Victoria & Albert’s: Fine Dining as an Experience

Here’s my contrarian take: I actually think Victoria & Albert’s is one of the few Disney restaurants that lives up to its hype. The multi-course meal with the harp player creates an evening you can’t replicate at typical fine dining spots.
Why We Need This Model: Most cities have nice restaurants. Few have restaurants where the entire evening is designed as theater. The pacing, the music, the presentation—it all works together. While $300+ per person is steep, the experience justifies it in ways standard fine dining doesn’t.
Would I go monthly if this existed locally? Probably not. But for special occasions, having this level of experience design available would be fantastic.
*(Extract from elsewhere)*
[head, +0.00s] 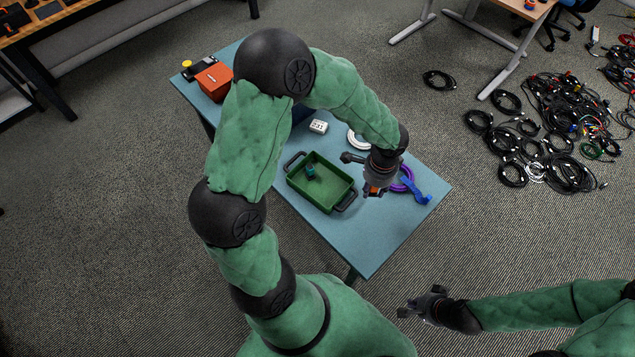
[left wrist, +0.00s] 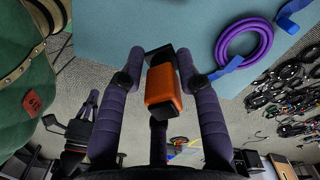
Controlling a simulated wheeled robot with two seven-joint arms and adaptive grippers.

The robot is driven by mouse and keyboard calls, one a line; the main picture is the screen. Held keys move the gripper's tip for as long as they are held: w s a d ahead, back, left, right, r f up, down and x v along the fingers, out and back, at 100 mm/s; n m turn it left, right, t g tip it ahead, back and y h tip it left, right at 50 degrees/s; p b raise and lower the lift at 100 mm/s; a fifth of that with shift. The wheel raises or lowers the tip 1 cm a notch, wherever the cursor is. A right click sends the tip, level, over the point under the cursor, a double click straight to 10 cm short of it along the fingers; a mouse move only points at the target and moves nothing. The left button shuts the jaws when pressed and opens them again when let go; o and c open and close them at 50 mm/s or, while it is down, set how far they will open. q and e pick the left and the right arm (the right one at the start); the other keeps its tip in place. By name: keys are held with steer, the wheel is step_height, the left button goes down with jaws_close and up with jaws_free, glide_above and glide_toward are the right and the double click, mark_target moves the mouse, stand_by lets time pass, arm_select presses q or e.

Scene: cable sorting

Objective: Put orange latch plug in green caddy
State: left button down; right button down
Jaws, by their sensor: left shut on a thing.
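The orange latch plug (left wrist: 163,88) is held between the fingers of my left gripper (left wrist: 160,85), as the left wrist view shows; its far end is black. In the head view the orange plug (head: 374,189) shows small at my left gripper (head: 367,177), above the blue table and just right of the green caddy. The green caddy (head: 333,201) is an open tray with dark handles at both ends. A small teal plug (head: 310,171) lies inside it. My right gripper (head: 420,303) is off the table at the lower right, its fingers apart and empty.
A purple cable coil (head: 407,178) with a blue strap (head: 416,189) lies right of the caddy. A white coil (head: 358,140) and a white block labelled 231 (head: 318,126) lie behind. A red box (head: 214,80) stands at the table's far left. The front table corner is clear.

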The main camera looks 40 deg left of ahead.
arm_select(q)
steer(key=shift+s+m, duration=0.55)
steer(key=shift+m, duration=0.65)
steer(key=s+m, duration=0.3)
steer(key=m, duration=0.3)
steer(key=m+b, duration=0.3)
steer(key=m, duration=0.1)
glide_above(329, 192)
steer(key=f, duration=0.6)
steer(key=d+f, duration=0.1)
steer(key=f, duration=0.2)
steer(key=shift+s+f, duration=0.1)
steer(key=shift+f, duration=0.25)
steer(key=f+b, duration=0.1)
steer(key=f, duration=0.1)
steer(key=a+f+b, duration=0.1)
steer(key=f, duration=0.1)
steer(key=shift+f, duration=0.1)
Amorette’s Patisserie: Desserts That Look as Good as They Taste

The artistry at Amorette’s is what separates it from standard bakeries. Those Mickey dome cakes aren’t just Instagram bait—they’re legitimately delicious and beautifully crafted.
The hometown opportunity: We have plenty of cupcake shops and bakeries, but very few that combine pastry-chef-level execution with showpiece presentation. That combination is what makes Amorette’s special, not just the Mickey shapes.
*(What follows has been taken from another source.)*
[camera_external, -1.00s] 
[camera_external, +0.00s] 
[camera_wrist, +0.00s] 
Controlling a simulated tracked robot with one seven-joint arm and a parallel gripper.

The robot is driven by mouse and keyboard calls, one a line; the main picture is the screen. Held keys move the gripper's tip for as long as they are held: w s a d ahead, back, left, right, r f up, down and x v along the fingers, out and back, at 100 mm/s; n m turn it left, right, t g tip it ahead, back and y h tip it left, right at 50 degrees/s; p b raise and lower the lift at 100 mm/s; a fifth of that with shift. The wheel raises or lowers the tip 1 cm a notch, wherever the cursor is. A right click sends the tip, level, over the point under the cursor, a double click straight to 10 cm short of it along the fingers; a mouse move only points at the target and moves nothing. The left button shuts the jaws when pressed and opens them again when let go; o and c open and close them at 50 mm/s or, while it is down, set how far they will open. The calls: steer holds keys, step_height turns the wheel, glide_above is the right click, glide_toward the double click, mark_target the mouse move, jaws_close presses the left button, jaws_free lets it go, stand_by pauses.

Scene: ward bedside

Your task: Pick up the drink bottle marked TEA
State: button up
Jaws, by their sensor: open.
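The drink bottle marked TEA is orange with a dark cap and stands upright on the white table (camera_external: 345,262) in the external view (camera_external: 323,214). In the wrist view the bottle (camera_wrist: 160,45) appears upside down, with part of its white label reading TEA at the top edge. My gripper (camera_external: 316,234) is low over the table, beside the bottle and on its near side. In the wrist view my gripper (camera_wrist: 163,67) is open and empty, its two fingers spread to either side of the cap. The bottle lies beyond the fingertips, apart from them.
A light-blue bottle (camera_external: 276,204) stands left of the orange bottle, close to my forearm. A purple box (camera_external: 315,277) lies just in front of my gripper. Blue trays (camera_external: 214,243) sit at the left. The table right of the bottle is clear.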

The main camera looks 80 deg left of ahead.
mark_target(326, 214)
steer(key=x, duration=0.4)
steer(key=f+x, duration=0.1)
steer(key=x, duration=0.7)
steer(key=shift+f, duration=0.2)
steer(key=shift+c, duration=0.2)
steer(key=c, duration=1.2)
Krusty Burger: The Atmosphere Wins
Look, I know the joke is that Krusty Burger serves questionable food. But sitting in Springfield with a burger and a Flaming Moe (non-alcoholic version) while surrounded by Simpsons theming is just fun.
Sometimes restaurants don’t need to be groundbreaking—they just need to commit fully to their concept. That’s what Krusty Burger does well.
The Food and Drink Items We’re Missing
Butterbeer: The Context Matters

I’ve tried Butterbeer recipes at home. I’ve bought it at non-Universal locations. None of them taste quite right—and I’ve figured out why.
Butterbeer isn’t just the recipe. It’s drinking it in Hogsmeade after walking through the castle, in 85-degree Florida heat, while surrounded by other people having their first Butterbeer. The environment does half the work.
That said: I’d still love a local spot that could make a proper version. The frozen variety is particularly hard to replicate without commercial equipment.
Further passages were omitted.